Depuis plusieurs années, ce projet de nouvelle ligne ferroviaire suscite des contestations, notamment en Italie. Les risques d'infiltrations mafieuses ont servi d'arguments au mouvement « No Tav », en Italie, pour s'opposer au projet. La presse s'est d'ailleurs fait l'écho, entre 2012 et 2014, de possibles infiltrations dans des contrats de sous-traitance relatifs à la sécurisation du chantier, côté italien.
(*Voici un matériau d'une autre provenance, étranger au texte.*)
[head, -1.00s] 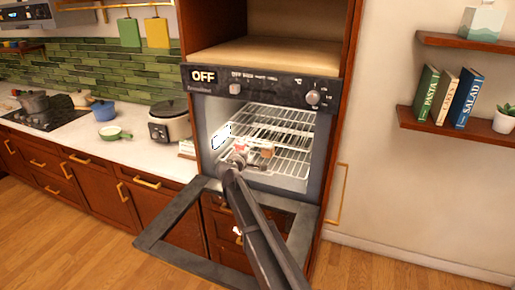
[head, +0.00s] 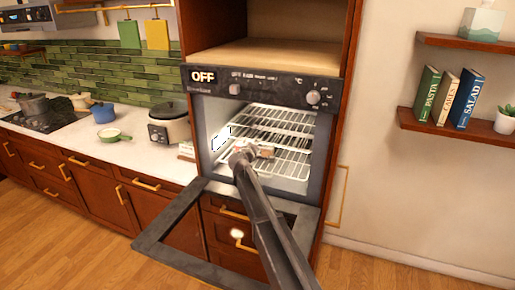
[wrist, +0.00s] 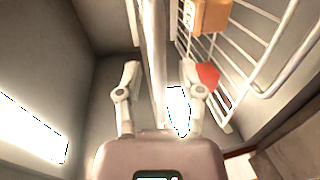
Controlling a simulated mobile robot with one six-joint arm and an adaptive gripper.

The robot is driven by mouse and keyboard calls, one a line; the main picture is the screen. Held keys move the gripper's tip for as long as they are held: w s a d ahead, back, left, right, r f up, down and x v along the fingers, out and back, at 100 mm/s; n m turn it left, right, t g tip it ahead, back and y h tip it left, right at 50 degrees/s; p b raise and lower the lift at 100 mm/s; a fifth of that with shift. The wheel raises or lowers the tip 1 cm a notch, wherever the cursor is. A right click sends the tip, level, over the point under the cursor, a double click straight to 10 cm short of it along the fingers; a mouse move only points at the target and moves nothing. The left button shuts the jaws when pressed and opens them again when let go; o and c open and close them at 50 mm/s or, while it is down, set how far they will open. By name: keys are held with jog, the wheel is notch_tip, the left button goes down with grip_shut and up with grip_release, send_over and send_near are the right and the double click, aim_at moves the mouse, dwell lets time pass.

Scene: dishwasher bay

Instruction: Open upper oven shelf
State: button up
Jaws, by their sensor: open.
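The oven (head: 200,115) has its door (head: 165,243) folded down. The upper shelf (head: 290,115) is a wire rack inside the cavity, above a lower wire rack (head: 290,162). My gripper (head: 242,152) reaches into the oven at the left front of the racks; the arm hides part of the cavity. In the wrist view my gripper (wrist: 163,78) is open, with its fingers apart and a pale bar (wrist: 154,60) running between them. I cannot tell whether the fingers touch it. Rack wires (wrist: 245,55) lie to the right.
A brown block (wrist: 211,15) sits by the rack wires, and a red item (wrist: 207,76) shows beside the right finger. A rice cooker (head: 168,125) stands on the counter at left. The floor to the right of the oven is clear.

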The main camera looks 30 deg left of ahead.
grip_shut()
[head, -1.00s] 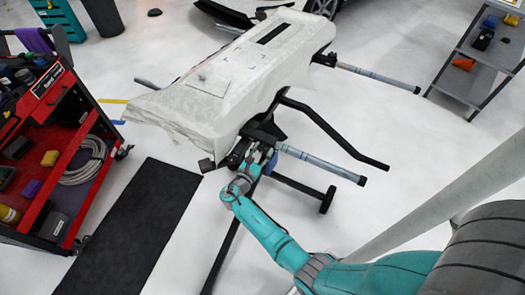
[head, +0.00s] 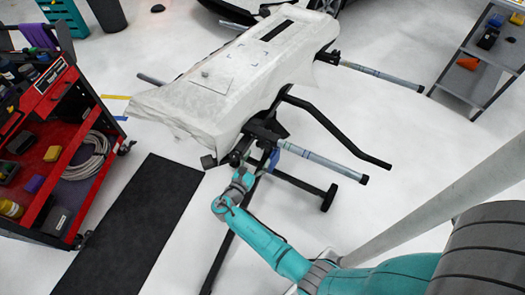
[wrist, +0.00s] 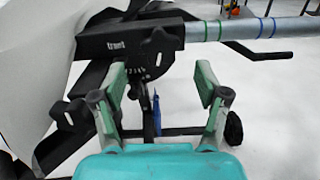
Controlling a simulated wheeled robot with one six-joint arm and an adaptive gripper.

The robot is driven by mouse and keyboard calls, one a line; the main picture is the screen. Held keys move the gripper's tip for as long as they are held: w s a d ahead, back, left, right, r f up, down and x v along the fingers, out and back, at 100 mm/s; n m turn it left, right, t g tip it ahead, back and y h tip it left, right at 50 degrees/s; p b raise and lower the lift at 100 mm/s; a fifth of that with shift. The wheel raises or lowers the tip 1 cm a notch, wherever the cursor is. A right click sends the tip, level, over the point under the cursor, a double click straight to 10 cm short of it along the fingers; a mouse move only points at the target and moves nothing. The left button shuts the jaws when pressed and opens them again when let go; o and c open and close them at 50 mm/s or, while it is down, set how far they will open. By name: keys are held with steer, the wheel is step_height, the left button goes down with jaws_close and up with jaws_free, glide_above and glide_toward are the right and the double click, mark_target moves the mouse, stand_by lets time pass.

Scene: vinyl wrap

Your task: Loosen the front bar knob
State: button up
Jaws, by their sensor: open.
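The front bar (head: 320,160) is a grey tube with coloured bands and a black end, sticking out from the near end of the stand. In the wrist view the bar (wrist: 245,28) enters a black clamp block (wrist: 110,43) with a white label. A dark rounded knob (wrist: 163,43) sits on the block's face, just above and beyond my fingertips. My gripper (wrist: 160,82) is open and empty, its two green-padded fingers apart below the knob. They do not appear to touch it. In the head view my gripper (head: 252,166) is beside the clamp, which partly hides in clutter.
A white-covered panel (head: 230,85) lies on the stand. Another dark knob (wrist: 70,115) and a blue hanging piece (wrist: 157,115) show near my fingers. A black bent bar (head: 335,130) is to the right. A red tool cart (head: 90,125) stands left; open floor lies around.

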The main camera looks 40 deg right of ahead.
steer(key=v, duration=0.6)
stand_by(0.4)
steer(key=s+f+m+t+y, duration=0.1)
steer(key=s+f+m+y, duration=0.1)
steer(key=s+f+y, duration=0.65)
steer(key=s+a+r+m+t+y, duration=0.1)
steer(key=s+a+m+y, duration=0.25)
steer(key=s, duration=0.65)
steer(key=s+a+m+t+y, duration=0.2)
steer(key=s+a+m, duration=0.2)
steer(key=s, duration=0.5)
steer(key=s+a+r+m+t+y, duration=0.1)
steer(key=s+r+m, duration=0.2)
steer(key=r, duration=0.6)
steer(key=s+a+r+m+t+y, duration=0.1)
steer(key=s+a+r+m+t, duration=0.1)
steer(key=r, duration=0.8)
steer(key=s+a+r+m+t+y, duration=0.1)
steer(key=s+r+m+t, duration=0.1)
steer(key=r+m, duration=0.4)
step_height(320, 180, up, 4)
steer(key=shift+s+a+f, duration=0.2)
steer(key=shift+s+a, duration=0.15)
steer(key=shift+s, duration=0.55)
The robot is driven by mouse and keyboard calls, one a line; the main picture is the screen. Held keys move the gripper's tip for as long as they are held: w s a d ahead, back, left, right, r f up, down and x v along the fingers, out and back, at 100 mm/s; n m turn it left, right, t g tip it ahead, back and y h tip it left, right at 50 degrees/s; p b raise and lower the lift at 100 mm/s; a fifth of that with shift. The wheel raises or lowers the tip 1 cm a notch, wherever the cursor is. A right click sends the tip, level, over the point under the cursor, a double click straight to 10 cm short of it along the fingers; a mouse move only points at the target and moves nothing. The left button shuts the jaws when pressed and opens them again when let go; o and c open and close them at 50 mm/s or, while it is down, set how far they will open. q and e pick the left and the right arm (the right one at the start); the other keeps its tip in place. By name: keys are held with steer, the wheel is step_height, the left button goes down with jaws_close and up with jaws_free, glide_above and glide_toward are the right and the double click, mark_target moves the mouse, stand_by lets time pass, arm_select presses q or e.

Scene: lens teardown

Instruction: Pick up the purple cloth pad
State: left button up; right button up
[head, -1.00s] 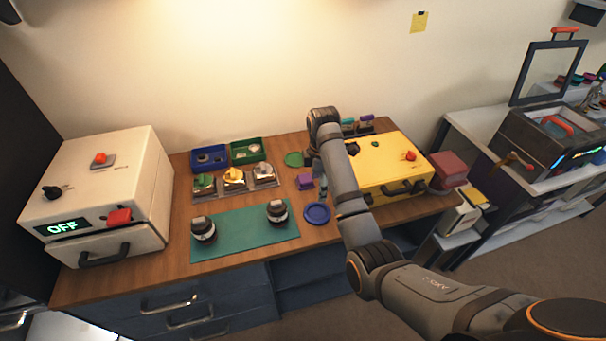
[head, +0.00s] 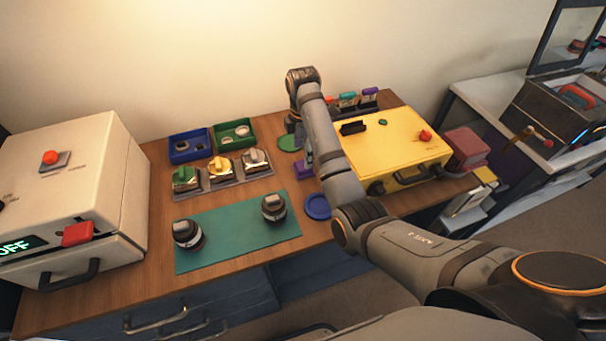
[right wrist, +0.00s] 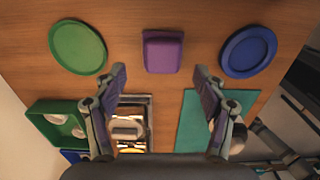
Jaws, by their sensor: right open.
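The purple cloth pad (head: 302,169) lies on the wooden table between a green round dish (head: 289,143) and a blue round dish (head: 318,206), partly behind my right arm in the head view. In the right wrist view the pad (right wrist: 163,52) is at top centre, ahead of and roughly between the fingertips. My right gripper (right wrist: 160,76) is open with nothing between its fingers, above the table and apart from the pad. In the head view its fingers are mostly hidden by my arm. My left gripper is not in view.
A yellow case (head: 390,150) stands right of the pad. A teal mat (head: 235,238) with two lens parts lies front left. Blue (head: 190,146) and green (head: 234,133) bins and a tray of blocks (head: 222,178) are behind it. A white machine (head: 75,190) stands left.

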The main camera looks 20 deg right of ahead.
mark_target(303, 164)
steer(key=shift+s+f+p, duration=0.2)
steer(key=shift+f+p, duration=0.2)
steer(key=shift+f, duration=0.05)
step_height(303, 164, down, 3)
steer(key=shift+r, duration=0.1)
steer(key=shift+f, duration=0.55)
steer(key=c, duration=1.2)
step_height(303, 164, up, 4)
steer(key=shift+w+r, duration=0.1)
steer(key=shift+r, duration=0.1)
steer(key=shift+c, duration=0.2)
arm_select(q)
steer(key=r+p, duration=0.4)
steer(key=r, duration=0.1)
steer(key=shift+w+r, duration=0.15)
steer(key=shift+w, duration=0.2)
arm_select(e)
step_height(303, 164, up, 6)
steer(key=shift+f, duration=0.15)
C'est pourquoi, à plusieurs reprises, lors des négociations, la partie italienne a indiqué à la partie française, que l'une des conditions majeures d'acceptabilité politique de l'engagement des travaux définitifs résidait dans la démonstration que des dispositions antimafia strictes seraient mises en oeuvre dans le cadre du chantier de la section transfrontalière.
Alors que l'objectif était initialement de rappeler que les États se fixaient un objectif fort de lutte contre les infiltrations mafieuses, la partie italienne a ensuite indiqué que la mise en oeuvre de dispositions antimafia similaires à celles applicables par ailleurs sur d'autres chantiers italiens était indispensable pour permettre la ratification de l'Accord par le Parlement italien. Or, en application de l'Accord du 30 janvier 2012, les droits français et communautaire devaient primer pour la passation et l'exécution des contrats conclus par le promoteur public pour l'exécution de ses missions. L'application de la législation antimafia italienne à ces contrats n'était donc pas prévue, même s'agissant de marchés devant se dérouler sur le seul territoire italien.
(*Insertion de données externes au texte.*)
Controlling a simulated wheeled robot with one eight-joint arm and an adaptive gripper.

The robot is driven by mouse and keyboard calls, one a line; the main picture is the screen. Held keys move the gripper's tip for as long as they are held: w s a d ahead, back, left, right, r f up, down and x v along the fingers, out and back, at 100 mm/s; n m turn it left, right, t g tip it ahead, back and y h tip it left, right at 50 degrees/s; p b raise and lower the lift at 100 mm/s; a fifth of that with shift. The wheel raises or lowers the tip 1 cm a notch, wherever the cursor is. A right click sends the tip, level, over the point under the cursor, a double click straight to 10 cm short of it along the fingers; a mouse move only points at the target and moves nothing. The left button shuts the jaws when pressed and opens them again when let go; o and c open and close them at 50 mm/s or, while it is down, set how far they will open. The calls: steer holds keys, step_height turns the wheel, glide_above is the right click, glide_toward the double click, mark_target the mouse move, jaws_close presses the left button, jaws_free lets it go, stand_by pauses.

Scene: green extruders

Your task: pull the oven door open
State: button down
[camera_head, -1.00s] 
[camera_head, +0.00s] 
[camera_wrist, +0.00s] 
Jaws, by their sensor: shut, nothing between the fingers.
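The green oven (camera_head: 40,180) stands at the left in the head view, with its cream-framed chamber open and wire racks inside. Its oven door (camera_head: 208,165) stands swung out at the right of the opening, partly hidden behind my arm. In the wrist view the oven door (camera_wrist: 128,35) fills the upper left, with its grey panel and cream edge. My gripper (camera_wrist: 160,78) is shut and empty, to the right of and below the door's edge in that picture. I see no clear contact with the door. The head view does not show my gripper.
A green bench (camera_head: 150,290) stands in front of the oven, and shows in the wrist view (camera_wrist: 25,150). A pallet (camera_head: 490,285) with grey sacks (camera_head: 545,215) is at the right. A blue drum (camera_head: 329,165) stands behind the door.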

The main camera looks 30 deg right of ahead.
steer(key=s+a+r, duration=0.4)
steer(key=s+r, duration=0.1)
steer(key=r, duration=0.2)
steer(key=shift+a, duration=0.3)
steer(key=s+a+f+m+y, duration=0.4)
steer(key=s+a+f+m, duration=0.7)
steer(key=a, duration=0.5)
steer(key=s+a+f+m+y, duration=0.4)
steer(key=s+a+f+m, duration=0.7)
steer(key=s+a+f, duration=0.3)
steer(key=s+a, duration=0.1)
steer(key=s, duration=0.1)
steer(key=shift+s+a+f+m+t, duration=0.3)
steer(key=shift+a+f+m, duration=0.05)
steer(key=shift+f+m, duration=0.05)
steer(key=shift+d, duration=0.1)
Sur la base de l'article 2 de l'accord du 24 février 2015 précité, la partie française a proposé à la partie italienne, en mai 2015, un projet de règlement des contrats compatible avec le droit français et le droit communautaire, conformément à l'accord de 2012. La délégation italienne a cependant souhaité voir appliquées, dans le règlement des contrats du promoteur public, certaines dispositions issues du droit italien visant à lutter contre les infiltrations mafieuses et, a notamment souhaité la mise en place d'une structure binationale chargée (i) de tenir à jour une « liste blanche » des entreprises non mafieuses autorisées à conclure et exécuter un contrat de travaux avec TELT, (ii) de mener des enquêtes préalablement à l'inscription des entreprises sur cette liste et (iii) d'intervenir sur site pour des contrôles dans le cadre de l'exécution des marchés.
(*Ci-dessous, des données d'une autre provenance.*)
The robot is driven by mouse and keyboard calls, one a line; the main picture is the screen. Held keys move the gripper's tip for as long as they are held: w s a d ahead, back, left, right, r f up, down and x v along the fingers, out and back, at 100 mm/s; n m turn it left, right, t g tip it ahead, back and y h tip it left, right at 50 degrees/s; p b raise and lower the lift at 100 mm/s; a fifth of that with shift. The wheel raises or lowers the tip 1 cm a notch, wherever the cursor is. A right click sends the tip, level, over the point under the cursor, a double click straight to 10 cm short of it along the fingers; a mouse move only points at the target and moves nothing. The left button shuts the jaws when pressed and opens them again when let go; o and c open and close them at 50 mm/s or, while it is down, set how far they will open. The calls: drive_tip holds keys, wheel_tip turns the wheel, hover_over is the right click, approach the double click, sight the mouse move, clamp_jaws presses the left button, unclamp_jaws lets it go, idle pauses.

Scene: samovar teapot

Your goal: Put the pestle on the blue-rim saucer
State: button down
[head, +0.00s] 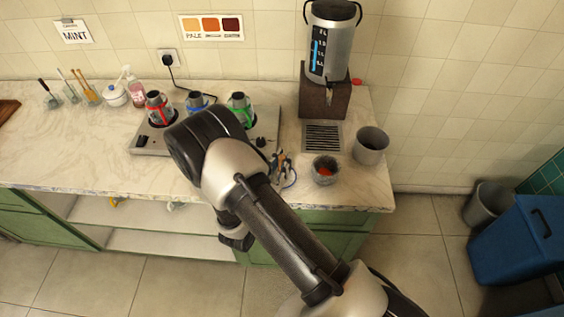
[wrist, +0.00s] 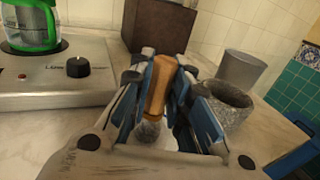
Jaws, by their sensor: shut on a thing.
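My gripper (wrist: 168,85) is shut on the pestle (wrist: 158,90), which has a wooden handle and a grey stone end. The handle is between the blue-padded fingers and the stone end points toward the wrist camera. In the head view my gripper (head: 281,166) is at the counter's front, right of the stove and left of the stone mortar. A thin blue curve, seemingly the rim of the blue-rim saucer (head: 291,183), shows beside and below the gripper. The fingers hide most of it, and I cannot tell whether the pestle touches it.
The grey mortar (head: 325,175) with something red inside stands right of the gripper, and a grey pot (head: 370,146) behind it. A stove (head: 148,143) with several colour-marked pots is at left. A tall dispenser (head: 325,90) stands behind. The counter's front edge is close.

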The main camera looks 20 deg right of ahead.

Après confirmation, par la Commission européenne, de leur compatibilité avec le droit communautaire, la partie française a ensuite donné son accord pour que ces dispositions soient déclinées dans le règlement des contrats qui devait, dès lors, être approuvé par le Parlement pour permettre la transposition, en droit français, du droit antimafia italien. L'élaboration du règlement des contrats, complexe du point de vue juridique, a bénéficié de l'aide du Conseil d'État.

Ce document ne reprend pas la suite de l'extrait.